Economic conditions, including soil and climate determined the number of slaves in a given locality. The majority of the black population were found in the colonies that produced the greatest agricultural staples, such as sugar, rice, tobacco and cotton. The land most suitable for cotton production became the land where plantation slavery was most concentrated. Since picking cotton was relatively simple, it was a powerful stimulant for exploitation, providing year-round employment for men, women, children and the elderly.

Agriculture however, was not the only source of labor that the slaves were identified with. The shortage of labor of white artisans led the owners of the plantation to train the slaves in the handicraft trade. The plantation itself was a self-sufficient economic unit and required skills in woodwork, building-trade and leather work. As Marcus W. Jernegan pointed out, “The slave artisan had a three fold role in the commercial development of the southern colonies: in the making of containers for the exported staples, in the manufacture of staves and other forest products, and in the tanning industry for use at home and abroad”.

Black slavery was essential to the carrying on of commerce which in turn was fundamental to the making of the modern world.

After the civil war which led to the emancipation of the slaves, a set of questions was left concerning what to do with the south. Some of these questions involved the status of the newly freed slaves and the problem of developing a southern economy based on free labor.

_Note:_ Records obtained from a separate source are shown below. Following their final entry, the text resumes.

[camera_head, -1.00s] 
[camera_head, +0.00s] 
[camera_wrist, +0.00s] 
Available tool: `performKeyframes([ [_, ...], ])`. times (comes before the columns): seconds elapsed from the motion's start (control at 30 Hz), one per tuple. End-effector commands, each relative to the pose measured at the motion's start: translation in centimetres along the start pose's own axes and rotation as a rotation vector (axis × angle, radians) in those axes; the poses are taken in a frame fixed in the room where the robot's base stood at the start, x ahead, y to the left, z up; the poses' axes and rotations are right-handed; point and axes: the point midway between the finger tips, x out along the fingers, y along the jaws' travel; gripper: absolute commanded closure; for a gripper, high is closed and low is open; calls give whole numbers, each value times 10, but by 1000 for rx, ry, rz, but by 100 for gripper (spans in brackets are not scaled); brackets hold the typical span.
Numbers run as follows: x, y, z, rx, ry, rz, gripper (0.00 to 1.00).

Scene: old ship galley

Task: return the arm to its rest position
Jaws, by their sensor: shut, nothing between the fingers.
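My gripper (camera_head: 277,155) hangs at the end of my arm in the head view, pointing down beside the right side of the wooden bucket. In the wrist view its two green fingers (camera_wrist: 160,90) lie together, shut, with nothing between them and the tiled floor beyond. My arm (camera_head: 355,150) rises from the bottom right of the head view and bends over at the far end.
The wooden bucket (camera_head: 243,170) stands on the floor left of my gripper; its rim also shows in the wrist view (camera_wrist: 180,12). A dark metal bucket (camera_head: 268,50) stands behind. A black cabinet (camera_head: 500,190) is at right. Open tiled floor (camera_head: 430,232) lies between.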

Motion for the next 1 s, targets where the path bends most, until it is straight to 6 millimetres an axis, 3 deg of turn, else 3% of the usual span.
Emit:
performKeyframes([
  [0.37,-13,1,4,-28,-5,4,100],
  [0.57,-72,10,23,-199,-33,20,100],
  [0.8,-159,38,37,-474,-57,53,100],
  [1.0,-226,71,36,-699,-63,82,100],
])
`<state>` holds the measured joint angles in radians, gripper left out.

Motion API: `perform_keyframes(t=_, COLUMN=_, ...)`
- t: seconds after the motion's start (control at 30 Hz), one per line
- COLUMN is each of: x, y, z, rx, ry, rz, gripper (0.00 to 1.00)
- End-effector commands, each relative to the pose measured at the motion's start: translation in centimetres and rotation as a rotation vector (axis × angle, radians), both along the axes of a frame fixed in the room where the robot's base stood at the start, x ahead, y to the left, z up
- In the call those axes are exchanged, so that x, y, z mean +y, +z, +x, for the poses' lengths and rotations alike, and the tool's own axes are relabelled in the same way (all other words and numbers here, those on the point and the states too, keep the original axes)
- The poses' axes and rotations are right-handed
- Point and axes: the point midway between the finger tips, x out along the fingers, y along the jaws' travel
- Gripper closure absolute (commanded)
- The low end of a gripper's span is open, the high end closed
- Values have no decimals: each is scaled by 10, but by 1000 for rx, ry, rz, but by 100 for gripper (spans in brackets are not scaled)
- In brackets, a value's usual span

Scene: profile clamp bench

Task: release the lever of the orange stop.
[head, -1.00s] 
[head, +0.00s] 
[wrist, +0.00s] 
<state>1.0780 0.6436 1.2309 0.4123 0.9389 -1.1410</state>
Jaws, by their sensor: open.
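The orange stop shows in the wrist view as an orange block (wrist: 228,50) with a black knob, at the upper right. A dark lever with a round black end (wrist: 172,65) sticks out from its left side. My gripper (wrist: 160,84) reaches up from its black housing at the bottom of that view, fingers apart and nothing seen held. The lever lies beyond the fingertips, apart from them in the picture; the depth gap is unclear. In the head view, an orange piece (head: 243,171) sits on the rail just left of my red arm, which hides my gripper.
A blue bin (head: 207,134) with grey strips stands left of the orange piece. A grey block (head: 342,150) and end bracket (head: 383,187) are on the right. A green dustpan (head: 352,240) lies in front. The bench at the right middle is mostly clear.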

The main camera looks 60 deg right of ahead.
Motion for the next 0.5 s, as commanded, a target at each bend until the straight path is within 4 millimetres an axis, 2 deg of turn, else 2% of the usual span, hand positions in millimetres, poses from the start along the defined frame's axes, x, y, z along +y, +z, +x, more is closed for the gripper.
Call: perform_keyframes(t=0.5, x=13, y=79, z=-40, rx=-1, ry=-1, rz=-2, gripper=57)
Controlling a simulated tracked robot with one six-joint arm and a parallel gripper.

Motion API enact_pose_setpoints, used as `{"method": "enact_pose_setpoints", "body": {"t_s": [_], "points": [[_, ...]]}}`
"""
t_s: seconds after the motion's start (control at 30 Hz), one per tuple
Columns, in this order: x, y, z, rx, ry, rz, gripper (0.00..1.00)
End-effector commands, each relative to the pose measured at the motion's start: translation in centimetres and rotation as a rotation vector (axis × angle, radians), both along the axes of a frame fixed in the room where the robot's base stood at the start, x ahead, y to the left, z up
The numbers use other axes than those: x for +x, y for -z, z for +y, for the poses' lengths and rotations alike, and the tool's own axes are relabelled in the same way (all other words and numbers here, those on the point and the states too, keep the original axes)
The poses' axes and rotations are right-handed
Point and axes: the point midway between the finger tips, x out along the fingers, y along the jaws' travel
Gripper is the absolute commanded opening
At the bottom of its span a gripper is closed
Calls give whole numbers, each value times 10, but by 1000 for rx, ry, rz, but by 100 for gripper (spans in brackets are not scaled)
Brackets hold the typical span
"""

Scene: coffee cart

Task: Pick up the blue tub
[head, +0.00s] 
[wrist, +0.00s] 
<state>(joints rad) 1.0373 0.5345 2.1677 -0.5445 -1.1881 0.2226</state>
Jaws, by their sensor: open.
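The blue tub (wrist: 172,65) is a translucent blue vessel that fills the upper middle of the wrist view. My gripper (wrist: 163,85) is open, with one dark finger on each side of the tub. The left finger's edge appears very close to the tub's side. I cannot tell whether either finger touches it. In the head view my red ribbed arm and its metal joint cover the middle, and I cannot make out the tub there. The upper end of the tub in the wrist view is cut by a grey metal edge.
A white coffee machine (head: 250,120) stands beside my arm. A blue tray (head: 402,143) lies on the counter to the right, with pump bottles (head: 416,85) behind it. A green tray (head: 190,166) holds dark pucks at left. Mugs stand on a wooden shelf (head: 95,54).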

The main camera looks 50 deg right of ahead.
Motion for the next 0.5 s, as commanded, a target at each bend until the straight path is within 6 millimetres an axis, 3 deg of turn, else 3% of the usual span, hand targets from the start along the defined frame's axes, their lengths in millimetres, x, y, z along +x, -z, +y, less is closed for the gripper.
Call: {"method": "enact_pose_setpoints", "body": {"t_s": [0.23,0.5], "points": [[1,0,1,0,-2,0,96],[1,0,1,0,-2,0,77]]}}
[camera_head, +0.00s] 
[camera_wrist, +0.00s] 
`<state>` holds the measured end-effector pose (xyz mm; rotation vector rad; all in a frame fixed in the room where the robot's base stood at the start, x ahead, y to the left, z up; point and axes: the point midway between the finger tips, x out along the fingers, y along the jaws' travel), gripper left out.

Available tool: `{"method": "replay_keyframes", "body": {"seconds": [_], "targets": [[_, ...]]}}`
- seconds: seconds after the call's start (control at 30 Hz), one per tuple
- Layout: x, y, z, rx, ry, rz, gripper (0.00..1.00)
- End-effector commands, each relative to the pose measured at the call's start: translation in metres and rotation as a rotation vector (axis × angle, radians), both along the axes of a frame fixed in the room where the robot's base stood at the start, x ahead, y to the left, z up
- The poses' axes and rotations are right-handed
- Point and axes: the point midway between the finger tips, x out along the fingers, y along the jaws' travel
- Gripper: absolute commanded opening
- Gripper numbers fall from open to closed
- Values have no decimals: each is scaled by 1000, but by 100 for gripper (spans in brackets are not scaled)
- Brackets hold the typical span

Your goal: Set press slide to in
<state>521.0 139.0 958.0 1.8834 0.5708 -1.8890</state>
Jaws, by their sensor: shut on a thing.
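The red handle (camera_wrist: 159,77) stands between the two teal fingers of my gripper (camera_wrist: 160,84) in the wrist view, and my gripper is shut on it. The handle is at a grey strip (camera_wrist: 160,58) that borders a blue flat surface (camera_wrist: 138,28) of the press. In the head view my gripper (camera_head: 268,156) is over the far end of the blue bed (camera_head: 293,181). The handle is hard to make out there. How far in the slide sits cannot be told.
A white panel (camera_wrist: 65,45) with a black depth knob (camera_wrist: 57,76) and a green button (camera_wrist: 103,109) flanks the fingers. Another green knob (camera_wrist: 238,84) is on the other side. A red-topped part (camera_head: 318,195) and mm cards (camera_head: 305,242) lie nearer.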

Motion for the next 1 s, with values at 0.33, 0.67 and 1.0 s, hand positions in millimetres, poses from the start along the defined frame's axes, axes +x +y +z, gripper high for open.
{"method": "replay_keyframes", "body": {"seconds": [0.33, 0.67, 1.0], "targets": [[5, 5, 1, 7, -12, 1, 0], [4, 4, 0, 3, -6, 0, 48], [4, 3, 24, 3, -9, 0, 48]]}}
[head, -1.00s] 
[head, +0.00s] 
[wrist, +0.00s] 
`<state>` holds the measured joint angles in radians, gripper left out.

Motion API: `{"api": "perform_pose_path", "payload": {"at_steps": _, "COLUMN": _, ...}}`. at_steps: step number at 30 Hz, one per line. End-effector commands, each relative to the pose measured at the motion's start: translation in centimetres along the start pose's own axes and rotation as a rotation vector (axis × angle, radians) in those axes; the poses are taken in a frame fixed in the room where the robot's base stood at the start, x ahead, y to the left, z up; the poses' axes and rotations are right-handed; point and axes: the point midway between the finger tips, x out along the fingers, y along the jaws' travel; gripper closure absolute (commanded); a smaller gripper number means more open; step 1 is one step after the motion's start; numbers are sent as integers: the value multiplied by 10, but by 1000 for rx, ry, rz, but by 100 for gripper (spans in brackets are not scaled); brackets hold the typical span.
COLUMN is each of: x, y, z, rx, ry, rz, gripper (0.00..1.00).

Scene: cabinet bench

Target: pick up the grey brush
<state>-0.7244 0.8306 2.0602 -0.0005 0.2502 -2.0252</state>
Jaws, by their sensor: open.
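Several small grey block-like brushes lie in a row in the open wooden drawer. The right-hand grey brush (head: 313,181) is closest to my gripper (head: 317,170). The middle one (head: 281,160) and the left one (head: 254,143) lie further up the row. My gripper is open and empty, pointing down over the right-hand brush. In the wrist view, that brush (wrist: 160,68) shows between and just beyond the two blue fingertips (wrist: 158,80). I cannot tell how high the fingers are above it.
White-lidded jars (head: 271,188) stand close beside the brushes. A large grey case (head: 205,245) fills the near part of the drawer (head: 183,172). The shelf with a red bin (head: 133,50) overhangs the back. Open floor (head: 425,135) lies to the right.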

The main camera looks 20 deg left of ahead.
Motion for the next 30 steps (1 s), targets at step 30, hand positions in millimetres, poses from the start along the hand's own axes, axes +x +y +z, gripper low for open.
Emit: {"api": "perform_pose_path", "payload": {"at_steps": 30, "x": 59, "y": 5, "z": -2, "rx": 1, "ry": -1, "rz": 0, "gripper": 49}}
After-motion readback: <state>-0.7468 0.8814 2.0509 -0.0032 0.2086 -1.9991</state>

Getting a job and making a living in the period following the reconstruction was aggravating to the Negro. In the rural south the typical Negro was propertyless. Southern whites were reluctant to sell land to the Negro because they felt that the Negro might feel himself entitled to full citizenship rights. Furthermore, the lands that were available for purchase, few Negroes had the money to buy. With no way to secure a loan, the landless Negro became a sharecropper.

Share cropping was a new labor arrangement between the landowner and the freed slave. The landowner provided land, seed and credit. The former slaves contributed labor and received a share of the crop’s value. This system later resulted in unfair situations that did not benefit the laborer. Because the sharecropper bought food, clothing and other supplies on credit he had to pay back prices with high interest charges. The harvest usually was not enough to pay off the debt completely and so the laborer found himself having to work that piece of land for many years. Anne’s parents experienced the difficulties of a share cropper’s life. She was often left alone with her siblings as her parents worked in the fields from early morning to the evening. Overall, sharecropping proved to be more enduring and less advantageous for those who farmed the land.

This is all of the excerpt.